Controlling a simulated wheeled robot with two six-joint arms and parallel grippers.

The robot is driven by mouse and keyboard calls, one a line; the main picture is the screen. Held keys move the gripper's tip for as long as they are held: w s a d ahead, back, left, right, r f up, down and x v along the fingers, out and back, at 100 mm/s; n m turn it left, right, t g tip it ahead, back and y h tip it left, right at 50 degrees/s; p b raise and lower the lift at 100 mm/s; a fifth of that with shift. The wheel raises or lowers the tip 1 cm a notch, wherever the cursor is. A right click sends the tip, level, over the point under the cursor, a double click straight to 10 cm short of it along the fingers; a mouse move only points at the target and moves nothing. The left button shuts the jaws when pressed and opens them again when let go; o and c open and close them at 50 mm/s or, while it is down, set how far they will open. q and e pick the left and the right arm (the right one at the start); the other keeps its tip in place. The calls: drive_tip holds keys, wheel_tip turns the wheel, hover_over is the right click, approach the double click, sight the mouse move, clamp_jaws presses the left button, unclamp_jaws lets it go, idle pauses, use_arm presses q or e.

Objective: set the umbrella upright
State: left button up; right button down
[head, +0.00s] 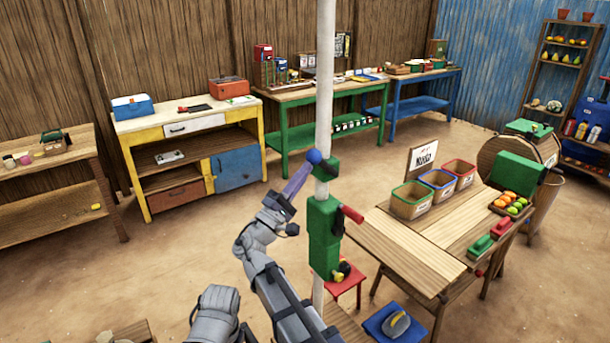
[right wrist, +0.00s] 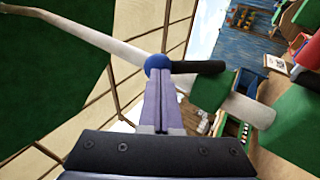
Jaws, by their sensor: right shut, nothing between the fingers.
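The umbrella's white pole (head: 325,75) stands close to vertical in the head view and runs out of the top. It carries a green collar (head: 326,169) and, lower, a green block (head: 323,235) with a red handle (head: 351,214). A blue ball (head: 314,156) sits beside the collar; it also shows in the right wrist view (right wrist: 157,64), with a black bar beside it. My right gripper (head: 307,166) is shut and empty, its fingertips at the ball; contact is unclear. A large dark green surface (right wrist: 45,75) in the wrist view may be the canopy. My left gripper is not in view.
A wooden stall table (head: 405,250) with several coloured bins (head: 411,201) stands right of the pole. A red stool (head: 345,280) and a blue mat (head: 378,322) are near its foot. Workbenches line the back wall. Sandy floor (head: 150,255) on the left is open.

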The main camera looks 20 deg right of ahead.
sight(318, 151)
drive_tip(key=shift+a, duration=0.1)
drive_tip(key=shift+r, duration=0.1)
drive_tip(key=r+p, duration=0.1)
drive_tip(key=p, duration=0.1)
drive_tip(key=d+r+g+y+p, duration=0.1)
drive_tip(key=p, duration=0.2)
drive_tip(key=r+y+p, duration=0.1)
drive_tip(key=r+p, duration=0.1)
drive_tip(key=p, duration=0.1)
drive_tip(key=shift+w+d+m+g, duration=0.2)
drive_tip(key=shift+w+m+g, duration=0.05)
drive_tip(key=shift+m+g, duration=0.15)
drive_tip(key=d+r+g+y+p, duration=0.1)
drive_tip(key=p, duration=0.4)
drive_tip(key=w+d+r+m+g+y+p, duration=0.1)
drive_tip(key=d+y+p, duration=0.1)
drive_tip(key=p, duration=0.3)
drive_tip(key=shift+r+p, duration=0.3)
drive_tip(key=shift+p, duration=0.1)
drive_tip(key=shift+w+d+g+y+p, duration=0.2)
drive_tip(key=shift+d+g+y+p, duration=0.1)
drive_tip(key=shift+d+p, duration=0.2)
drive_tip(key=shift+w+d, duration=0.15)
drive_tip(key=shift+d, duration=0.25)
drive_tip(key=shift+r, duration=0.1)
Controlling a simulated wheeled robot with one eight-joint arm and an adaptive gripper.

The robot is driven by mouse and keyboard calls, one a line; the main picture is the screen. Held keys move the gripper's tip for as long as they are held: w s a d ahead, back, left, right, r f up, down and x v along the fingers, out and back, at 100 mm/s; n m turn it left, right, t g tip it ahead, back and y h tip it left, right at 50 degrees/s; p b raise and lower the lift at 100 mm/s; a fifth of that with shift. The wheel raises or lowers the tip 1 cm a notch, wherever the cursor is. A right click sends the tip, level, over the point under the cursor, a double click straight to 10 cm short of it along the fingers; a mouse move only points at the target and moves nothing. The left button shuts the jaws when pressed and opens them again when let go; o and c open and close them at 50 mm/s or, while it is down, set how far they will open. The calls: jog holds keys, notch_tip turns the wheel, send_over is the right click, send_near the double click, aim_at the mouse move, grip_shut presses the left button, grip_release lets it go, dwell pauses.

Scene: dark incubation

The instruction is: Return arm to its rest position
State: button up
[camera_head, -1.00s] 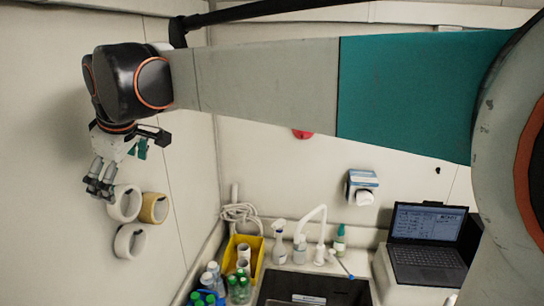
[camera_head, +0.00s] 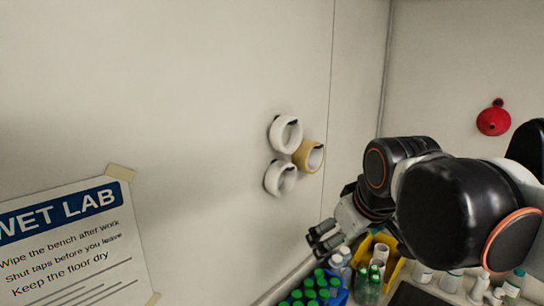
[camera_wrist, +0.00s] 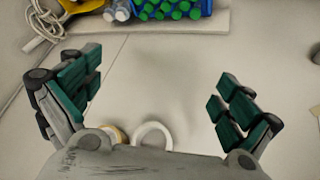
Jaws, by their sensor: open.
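My gripper (camera_head: 325,238) shows right of centre in the head view, low, in front of the bench corner, with my dark arm joints behind it. In the wrist view my gripper (camera_wrist: 160,95) has its two green-padded fingers spread wide apart, with nothing between the pads. It is open and empty. The rest of my arm runs out of the head view at the right edge.
White rings (camera_head: 286,134) and a tan ring (camera_head: 308,156) are on the wall. Below are a blue rack of green-capped bottles (camera_head: 318,288) and a yellow bin (camera_head: 391,268). A red fixture (camera_head: 493,119) and a sign (camera_head: 75,240) are on walls.

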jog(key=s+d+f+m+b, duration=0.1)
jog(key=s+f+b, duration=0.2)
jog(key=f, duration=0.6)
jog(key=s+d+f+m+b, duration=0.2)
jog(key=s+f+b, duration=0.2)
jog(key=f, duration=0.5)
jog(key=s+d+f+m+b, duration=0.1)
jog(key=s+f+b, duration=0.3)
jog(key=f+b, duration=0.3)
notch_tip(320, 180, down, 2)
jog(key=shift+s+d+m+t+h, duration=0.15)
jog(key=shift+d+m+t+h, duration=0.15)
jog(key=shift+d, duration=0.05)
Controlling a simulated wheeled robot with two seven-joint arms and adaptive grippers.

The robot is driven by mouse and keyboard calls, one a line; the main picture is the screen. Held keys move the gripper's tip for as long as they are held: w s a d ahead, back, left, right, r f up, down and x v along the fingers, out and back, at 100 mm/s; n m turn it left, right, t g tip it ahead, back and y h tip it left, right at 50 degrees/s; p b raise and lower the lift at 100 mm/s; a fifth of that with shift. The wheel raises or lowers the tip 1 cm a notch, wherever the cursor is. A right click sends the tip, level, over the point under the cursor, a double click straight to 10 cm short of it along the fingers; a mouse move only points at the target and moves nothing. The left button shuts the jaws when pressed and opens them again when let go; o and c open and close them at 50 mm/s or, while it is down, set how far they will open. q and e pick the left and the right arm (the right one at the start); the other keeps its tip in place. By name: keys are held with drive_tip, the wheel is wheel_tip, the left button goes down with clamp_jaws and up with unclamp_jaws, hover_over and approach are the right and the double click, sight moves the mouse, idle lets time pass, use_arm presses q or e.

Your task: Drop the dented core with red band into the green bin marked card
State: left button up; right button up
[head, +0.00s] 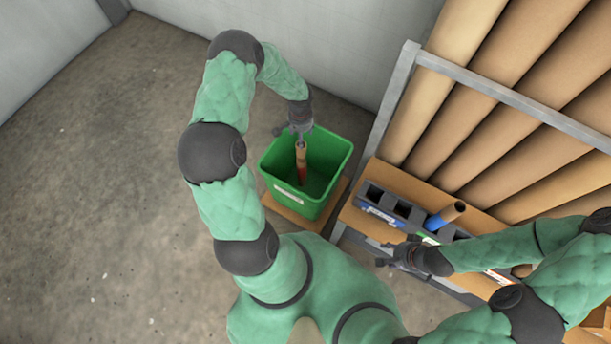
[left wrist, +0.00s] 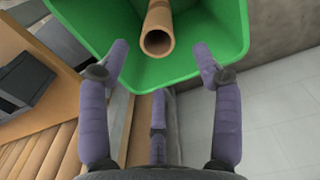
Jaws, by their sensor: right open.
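I cannot tell whether the core touches the bin floor. My right gripper (head: 392,256) is open and empty beside the rack.
A wooden bench (head: 405,181) right of the bin carries a row of dark compartments (head: 390,204) with a blue-banded core (head: 444,215). Large brown rolls (head: 500,90) lean behind a grey metal rail. The floor at left is clear.

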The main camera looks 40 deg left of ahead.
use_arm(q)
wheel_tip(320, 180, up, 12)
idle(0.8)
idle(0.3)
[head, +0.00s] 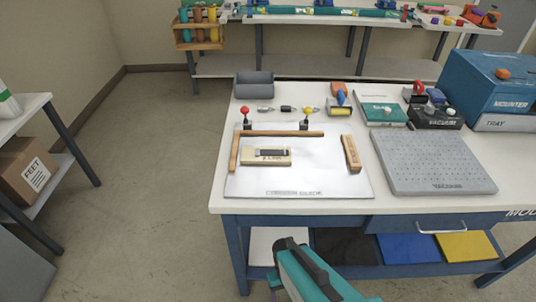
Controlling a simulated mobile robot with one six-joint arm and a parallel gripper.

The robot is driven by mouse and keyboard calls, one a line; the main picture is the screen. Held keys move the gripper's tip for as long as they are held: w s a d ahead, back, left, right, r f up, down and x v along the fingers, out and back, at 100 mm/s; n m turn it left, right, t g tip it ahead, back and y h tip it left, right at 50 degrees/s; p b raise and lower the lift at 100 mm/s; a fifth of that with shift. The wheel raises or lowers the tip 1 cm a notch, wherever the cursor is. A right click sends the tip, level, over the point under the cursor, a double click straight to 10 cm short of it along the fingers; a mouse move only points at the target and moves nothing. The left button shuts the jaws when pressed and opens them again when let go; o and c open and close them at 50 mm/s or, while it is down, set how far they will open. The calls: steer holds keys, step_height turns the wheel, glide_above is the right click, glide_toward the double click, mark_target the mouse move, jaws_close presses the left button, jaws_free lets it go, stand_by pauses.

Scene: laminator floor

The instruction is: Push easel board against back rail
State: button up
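A pale wooden board with a dark strip on top and small lettering (250,161), which looks like the easel board, lies flat on a white corner-build plate (300,185). The back rail (290,133) is a thin brown bar along the plate's far side. A gap of bare plate shows between board and back rail. A shorter side rail (234,154) meets it at the left, also apart from the board. My teal and black arm shows at the bottom, in front of the bench. My gripper's fingers are not visible.
A loose wooden block (351,153) lies on the plate's right. Red- and yellow-knobbed clamps (246,119) (306,119) stand behind the back rail. A perforated vacuum plate (430,160) lies right, with a blue mounter (490,85) behind. The plate's front is clear.

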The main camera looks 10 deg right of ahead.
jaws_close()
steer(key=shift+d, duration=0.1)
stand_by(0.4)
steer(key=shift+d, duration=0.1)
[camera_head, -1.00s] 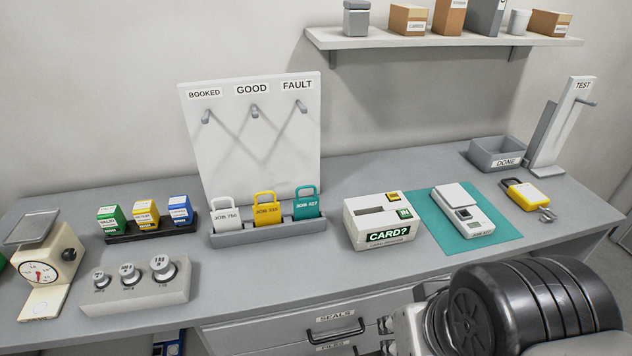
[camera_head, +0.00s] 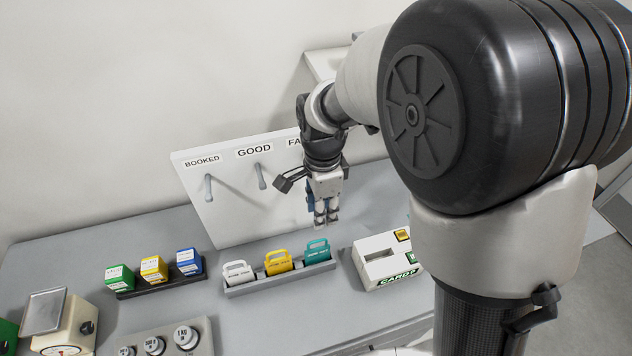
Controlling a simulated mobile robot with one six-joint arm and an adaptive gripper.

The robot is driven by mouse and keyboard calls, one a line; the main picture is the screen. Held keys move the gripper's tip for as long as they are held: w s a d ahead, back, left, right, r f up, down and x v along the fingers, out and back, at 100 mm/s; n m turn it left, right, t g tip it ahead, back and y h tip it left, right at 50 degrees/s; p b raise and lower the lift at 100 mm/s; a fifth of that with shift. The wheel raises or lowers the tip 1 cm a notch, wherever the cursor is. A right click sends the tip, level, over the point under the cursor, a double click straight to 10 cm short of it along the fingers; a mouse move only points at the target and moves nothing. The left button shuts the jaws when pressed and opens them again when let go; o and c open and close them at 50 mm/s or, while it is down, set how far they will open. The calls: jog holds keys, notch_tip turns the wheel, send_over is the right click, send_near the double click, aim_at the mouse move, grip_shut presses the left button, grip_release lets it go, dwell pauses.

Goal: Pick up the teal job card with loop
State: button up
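The teal job card (camera_head: 317,250) with a loop on top stands upright in the right slot of a grey card rack (camera_head: 279,284). A yellow job card (camera_head: 277,262) and a white job card (camera_head: 238,272) stand beside it to the left. My gripper (camera_head: 326,222) hangs above the teal card, fingers pointing down, apart from it as far as I can see. The fingers look empty, with what seems a narrow gap between them, but they are too small to tell how far open.
A board (camera_head: 235,200) with BOOKED and GOOD hooks stands behind the rack. A white card box (camera_head: 381,258) is close on the right. Small coloured boxes (camera_head: 153,269) and a weight block (camera_head: 160,342) are on the left. My arm covers the right side.

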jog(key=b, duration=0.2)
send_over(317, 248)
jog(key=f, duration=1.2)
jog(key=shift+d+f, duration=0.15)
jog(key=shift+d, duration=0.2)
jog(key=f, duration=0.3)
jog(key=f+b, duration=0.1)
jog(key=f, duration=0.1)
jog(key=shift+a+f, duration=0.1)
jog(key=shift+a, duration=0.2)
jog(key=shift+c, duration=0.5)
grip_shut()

Given exercise:
Above are some records; extract exactly the lines from the one containing "The main camera looks 40 deg left of ahead." through the one containing "a parallel gripper." and drop the pictures.

The completed task:
The main camera looks 40 deg left of ahead.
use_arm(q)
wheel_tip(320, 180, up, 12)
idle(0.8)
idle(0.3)
[head, +0.00s] 
Controlling a simulated mobile robot with one six-joint arm and a parallel gripper.

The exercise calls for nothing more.